Quarantine Casserole

I’m a lucky guy.

If you’ve spent more than a half an hour with me, you’ve probably heard that phrase and you know I’m talkin’ ‘bout Janie. The eye doctors in Central Kentucky owe me a moiety of their prosperity for all of the eye-rolling I’ve inspired with that phrase, but it’s undeniable. The day I tricked her into thinking she tricked me into marriage was the best day of my life.

First of all, she’s a pole dancer…for real. We even have a pole installed at the house…for real. How many guys do you know that live in a house with a library (with thousands of books, movies, and music discs), and a pole (with a resident dancer)?

I rest my case right there. I’m a lucky guy.

But wait! There’s more!! And it has nuthin’ to do with Ginsu knives.

Said pole dancer is also one sharp cookie.

Janie went hunting and gathering today at Kroger. She slapped on her pith helmet and sallied forth, sans grocery list (that means “without” – apologies to Groucho Marx). She was spurred to action after hearing about lockdowns in Italy and Spain, and Walter Tunis’ trophy-hunter selfie with the last can of tuna from Kroger.

She returned, sporting a grimly triumphal look.

“I hunted. I gathered. You bring ‘em in.”

“What’cha get?”

“Bags of random crap.”

That’s BORC to the I-can’t-be-bothered-to-spell generation (ICBBTS’s).

She was off to wash her hands while I toted in the nine BORC.

What a treasure hunt! What a jumble sale!

There was evaporated milk, clam strips, blueberry muffins, calamari, two cans of tuna (take that Mr. Tunis), a bag of oddly curled pasta (the last in the free world I’m told), one can of spam, and one tiny tin of anchovies. That last sentence was un-exaggerated and unexpurgated.

There was more, of course, but these were the items that dazzled me.

Anchovies.

I have never owned an anchovy in my life. I’m not sure I even know what one is. We are truly living in historic times.

I asked the Great Red-Headed Hunter, gently mind you, about the anchovies.

“I think I have a recipe.”

I surveyed the expanse of the BORC and pondered.

What kind of casserole could involve clam strips, calamari, tuna, spam, and anchovies? Do I wanna know?

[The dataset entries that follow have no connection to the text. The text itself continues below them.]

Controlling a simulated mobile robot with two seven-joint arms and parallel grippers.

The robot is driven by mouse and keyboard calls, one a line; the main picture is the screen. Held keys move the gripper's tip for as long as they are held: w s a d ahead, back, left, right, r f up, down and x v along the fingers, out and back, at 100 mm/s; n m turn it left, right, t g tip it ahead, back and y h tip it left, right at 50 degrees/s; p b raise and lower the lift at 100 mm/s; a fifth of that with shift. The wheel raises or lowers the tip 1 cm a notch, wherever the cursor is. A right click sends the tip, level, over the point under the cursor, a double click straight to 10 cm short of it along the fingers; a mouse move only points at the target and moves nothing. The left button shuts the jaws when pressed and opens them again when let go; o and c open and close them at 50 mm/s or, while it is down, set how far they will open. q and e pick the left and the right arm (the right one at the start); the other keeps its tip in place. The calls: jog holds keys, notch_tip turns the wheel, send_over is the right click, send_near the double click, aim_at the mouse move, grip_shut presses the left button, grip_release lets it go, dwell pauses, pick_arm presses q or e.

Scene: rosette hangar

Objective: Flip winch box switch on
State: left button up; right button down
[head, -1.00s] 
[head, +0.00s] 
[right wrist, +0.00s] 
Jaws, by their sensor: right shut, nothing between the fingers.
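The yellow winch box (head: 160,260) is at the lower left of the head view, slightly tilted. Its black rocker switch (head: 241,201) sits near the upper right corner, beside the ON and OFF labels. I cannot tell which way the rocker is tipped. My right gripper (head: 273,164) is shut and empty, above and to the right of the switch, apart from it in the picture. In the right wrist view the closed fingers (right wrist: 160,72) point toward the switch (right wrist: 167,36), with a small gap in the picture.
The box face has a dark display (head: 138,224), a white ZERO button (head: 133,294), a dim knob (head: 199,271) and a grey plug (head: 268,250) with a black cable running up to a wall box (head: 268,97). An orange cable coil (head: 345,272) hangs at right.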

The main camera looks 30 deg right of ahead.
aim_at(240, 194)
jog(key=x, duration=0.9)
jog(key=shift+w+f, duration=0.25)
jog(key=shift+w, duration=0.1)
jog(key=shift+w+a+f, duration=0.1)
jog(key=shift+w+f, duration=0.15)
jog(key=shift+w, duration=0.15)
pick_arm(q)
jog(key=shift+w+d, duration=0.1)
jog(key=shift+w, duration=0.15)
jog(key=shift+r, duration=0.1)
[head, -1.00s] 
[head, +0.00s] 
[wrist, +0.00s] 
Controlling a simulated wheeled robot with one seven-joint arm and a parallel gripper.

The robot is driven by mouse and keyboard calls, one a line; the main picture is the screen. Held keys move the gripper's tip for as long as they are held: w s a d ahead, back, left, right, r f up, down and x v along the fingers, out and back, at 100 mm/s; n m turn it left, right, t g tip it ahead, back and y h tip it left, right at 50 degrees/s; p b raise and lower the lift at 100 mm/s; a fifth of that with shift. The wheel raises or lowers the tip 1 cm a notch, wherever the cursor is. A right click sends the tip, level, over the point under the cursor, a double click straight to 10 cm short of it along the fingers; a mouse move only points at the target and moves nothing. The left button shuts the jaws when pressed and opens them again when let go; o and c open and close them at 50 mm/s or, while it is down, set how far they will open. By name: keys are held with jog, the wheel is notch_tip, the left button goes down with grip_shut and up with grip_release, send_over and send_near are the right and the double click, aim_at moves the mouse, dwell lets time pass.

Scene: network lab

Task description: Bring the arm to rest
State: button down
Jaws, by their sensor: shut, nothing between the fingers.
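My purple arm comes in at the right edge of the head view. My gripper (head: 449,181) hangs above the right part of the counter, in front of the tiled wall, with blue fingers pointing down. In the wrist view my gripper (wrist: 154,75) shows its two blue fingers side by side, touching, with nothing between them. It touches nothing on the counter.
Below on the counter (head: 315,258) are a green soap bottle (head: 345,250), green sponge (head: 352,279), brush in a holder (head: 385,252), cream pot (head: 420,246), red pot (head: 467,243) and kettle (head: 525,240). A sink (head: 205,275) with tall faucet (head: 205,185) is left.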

The pondering swirled away (as pondering often will) into a stray remembrance of when I collected baseball cards as a child. I recall one summer when every pack of baseball cards I bought had a Marv Throneberry card in it. I didn’t know Marvelous Marv personally. He may have been a charming fellow, but I hated him that summer. What I really wanted that year was Pete Rose’s rookie card. I never got one. At one point, I offered to trade six Marv Throneberry cards for one Pete Rose. No takers.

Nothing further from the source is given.